I wasn’t surprised in the slightest to see The Hangover win a Golden Globe–everyone (even in the over 40 set) is constantly quoting from it, and apparently it was the hottest DVD rental for New Year’s Day.  We rented it and lay on the couch in a stupor on New Year’s Day ourselves. Not that we were so incredibly hung over that morning from too much drinking (I consider New Year’s Amateur hour and generally refuse to participate in the forced partying), but because we all seem to be stunned and hung over from the great tumult and upheaval that was 2009.

It’s a new year, however, and suddenly there are signs of new things to obsess over. Here are 5 or 6 that are obsessing me.

  1. Snoods. What is it with the floppy beret style headgear that all the cute young girls are suddenly burdening themselves with on the street? Talk about a way to bring down your look! These droopy, knitted cloches make even the perkiest, leggiest of 20-somethings look like sad sacks. I don’t think they are trying to channel the  Joan Crawford kind of snood that was popular in the 50s as an update of Juliet’s little medieval beaded bun-holder in Romeo and Juliet, but rather a cross between a 70s floppy hat and a gamine beret. Anyhow, they are the most hungover looking headdress ever. And there isn’t a cute young thing on the street lately without one.
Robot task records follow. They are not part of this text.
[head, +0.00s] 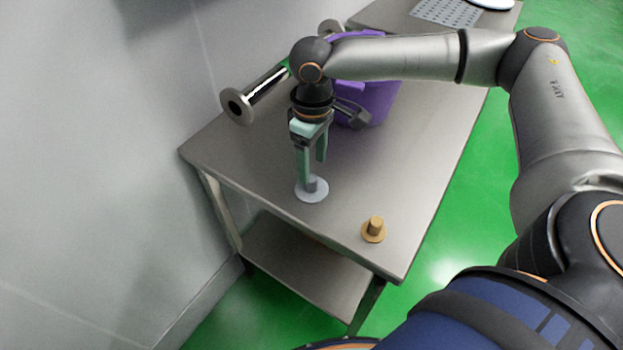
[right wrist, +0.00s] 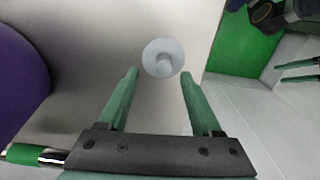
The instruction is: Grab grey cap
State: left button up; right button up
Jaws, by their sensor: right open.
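The grey cap (head: 312,189) is a flat round disc with a short knob, standing on the metal table with its knob up. My right gripper (head: 312,172) points down just over it with its green fingers apart and nothing held. In the right wrist view the cap (right wrist: 163,57) shows whole, just beyond the gap between the open fingertips. One finger hides part of the knob in the head view. My left gripper (right wrist: 284,73) is out of the head view; its green fingers show apart at the right edge of the right wrist view.
A tan cap (head: 374,229) stands near the table's (head: 240,150) front right corner. A purple container (head: 378,103) stands behind my right gripper. A shiny metal cylinder (head: 262,90) lies by the grey wall. The front of the tabletop is otherwise clear.

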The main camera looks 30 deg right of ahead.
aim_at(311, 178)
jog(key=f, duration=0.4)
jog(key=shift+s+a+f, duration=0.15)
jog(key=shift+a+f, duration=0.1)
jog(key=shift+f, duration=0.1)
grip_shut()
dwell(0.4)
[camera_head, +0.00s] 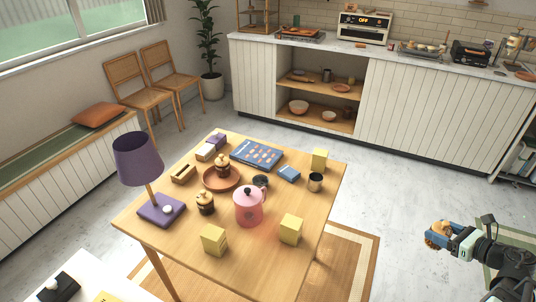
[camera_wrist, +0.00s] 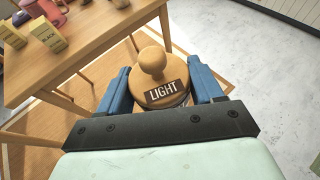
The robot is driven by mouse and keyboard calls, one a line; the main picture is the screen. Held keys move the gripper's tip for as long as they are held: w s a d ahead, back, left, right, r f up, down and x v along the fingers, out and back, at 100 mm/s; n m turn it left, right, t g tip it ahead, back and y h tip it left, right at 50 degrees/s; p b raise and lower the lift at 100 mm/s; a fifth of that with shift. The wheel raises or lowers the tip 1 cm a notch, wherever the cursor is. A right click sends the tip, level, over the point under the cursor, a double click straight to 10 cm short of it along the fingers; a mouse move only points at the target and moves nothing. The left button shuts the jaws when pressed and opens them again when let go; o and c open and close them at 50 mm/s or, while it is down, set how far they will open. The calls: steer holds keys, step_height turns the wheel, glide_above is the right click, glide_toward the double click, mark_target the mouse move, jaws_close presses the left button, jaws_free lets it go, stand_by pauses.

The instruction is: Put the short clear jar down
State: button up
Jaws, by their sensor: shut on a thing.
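The short clear jar (camera_wrist: 152,80) fills the middle of the wrist view. It has a wooden lid with a round knob and a dark label reading "LIGHT". My gripper (camera_wrist: 158,92) is shut on it, with a blue finger on each side. In the head view my gripper (camera_head: 437,236) is at the lower right, out over the floor and apart from the table, with the lid of the jar showing between the fingers. Most of the jar's glass body is hidden behind the lid and my gripper.
The wooden table (camera_head: 325,175) holds a pink teapot (camera_head: 248,207), a purple lamp (camera_head: 138,160), a brown tray (camera_head: 230,187), a metal cup (camera_head: 315,182), a blue book (camera_head: 257,154) and several yellow boxes. Its right edge has small bare patches. A long counter (camera_head: 400,60) stands behind.

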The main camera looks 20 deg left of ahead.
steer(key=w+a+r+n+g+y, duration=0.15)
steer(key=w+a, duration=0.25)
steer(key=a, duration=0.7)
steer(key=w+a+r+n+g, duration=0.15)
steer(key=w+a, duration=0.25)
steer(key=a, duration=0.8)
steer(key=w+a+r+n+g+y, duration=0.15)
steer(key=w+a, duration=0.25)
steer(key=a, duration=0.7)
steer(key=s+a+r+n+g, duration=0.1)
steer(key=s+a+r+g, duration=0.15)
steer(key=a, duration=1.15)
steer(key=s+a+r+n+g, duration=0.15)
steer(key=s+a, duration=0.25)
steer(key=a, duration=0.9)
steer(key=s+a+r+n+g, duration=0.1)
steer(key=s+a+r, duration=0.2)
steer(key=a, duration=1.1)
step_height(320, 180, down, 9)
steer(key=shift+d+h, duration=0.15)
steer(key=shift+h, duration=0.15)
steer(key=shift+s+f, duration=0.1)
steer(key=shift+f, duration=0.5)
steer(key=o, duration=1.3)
  2. Butter. When I discovered real French butter in New York a couple of years ago and how unbelievably pure and delicious it was, I started to make it a rather fattening habit of buying one of thoe foldable coolers and smuggling it home amongst  my socks and underwear in my suitcase every time I was in NY. Now I can find it here, at one of many new overpriced indie gourmet cheese stores for a mere $18 for Echire in  one of those little straw baskets that are like tiny versions of the ones you see in vegetable markets and we have it all the time. The ready availability, I am sorry to say, has not dampened my enthusiasm for it. And a new fashion, apparently the latest foodie trend in restaurants for 2010, is brown butter–a delicious 50s French way of injecting extra calories that is both incredibly simple (you just let butter caramelise, essentially) and unbelievably delighful on the simplest dish. I had it over rainbow trout at Deluxe on Ossington the other night and I licked my plate clean like a cat.
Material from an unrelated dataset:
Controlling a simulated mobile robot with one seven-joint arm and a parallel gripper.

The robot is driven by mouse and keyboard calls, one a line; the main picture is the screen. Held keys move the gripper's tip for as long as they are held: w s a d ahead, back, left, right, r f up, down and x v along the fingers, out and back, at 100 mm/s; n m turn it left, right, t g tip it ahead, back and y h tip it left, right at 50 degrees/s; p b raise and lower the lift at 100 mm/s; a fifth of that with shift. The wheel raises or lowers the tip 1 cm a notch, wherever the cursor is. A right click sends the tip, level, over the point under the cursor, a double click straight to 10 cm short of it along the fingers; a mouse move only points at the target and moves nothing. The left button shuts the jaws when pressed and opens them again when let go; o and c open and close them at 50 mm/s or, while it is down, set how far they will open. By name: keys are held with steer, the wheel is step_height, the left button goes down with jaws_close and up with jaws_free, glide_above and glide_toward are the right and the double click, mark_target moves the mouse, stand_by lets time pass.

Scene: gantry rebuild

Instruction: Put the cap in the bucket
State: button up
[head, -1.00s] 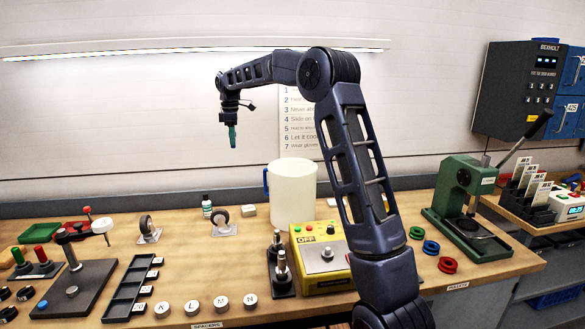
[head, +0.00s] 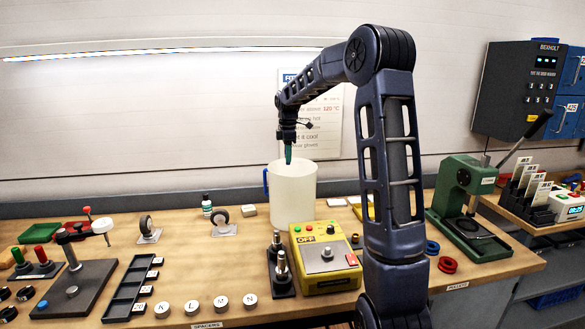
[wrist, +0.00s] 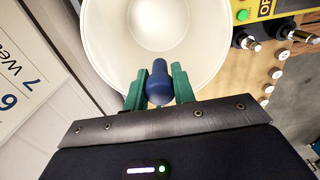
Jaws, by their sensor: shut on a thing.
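The cap (wrist: 159,92) is a dark blue, rounded piece with a narrower end, seen in the wrist view between two green fingers. My gripper (wrist: 158,74) is shut on it. In the head view my gripper (head: 288,155) points down just above the mouth of the bucket, and the cap is too small to make out there. The bucket (head: 293,197) is a white, open-topped container with a blue handle, upright on the bench. In the wrist view the bucket (wrist: 105,35) lies below the cap, its pale inside and floor visible, and looks empty.
A yellow control box (head: 325,262) stands right in front of the bucket, with black-based metal posts (head: 281,272) beside it. A green press (head: 468,205) stands to the right. Casters (head: 222,222), a black tray (head: 132,288) and lettered round spacers (head: 220,303) lie to the left.

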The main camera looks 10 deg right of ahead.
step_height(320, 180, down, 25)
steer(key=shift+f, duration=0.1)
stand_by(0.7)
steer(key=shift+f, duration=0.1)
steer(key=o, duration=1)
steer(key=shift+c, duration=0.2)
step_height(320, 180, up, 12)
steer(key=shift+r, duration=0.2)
  3.  Clogs. Just got my real Swedish Troentorp chefs clogs repaired, thank goodness (I must have a high instep or something, because their padded trim around the clog’s opening had burst apart, spewing foam) because I discovered that there is no longer any such thing as Troentorp anymore (the co has been sold or re-named or just modernised) and now there is an international run on clogs. My clog sisters Kate and Susan and I now consider ourselves way ahead of the curve because everybody from Karl Lagerfeld (who showed models on the S/S 2010 runway in Chanel suits and wooden heeled CC clogs) to the cool girls are all over the clog trend for spring. Susan is so ahead of the pack she has an entire clog wardrobe.
  4. Siphon coffee. Ok, I am completely smitten by the whole tiny indie storefront cafe phenom. My local, Ezra’s Pound, is so incredible, I go out of my way to swing by every morning for an Americano that is without a doubt the finest I have ever had, and every day I stop in, it seems it’s busier than the day before. Ezra himself, who is tall and somewhat reticent to the point of geeky but a coffee and fine food obsessive (Ok, he actually makes his own butter for the cafe, which people might have thought was somewhat crazy a decade ago but now is the height of cool) is now somewhat of a local celebrity–my sister invited him to a gathering at her place for the holidays and it was like he was the star attraction. Another incredible coffee place I stop by whenever I have the opportunity is an even tinier, funkier spot called Sam James, after its owner, who is as cute as a Bruce weber model. And Sam James ups the ante on obsessive–his latest craze is Siphon coffee, which looks like some sort of handmade bong or drug paraphernalia, all tubes and beakers and bunsen burners–but it is a sort of modern percolator ritual. He hand grinds the coffe first in a wall-mounted German-looking ceramic grinder, then fills a low beaker with water, places it above a burning flame, attaches various tubes and vials to it, and voila, the cold water is sucked up and then replaced with this gorgeous old-world coffee. The whole thing is beyond theatrical and way precious, although the coffee is delicious.
  5. Why is everybody obssessed with MTV’s new Jersey Shore? The Guidos and Guidettes who “represent” the Guido lifestyle of “tanning and hair gel and fist-pumping” are like comic book characters from  a 50s musical, like West Side story on MTV. Beyond their general amorality, pointlessness and decadence, can someone tell me what these cartoons have to tell us about now? Maybe its the throwback nature of their presentation that’s the point? I just don’t get it.
  6. Likewise, all the objections to Jason Reitman’s Up In the Air, which I happen to think is entirely genius, a brilliant encapsulation of the floating emptiness of middle America’s mid-life crisis, rendered in the soulless office-taupe halls of the Holiday Inns and Westins in Dubuque and Desmoines. In my view, it’s an exact picture of where we at–losing jobs, losing focus, utterly losing the point.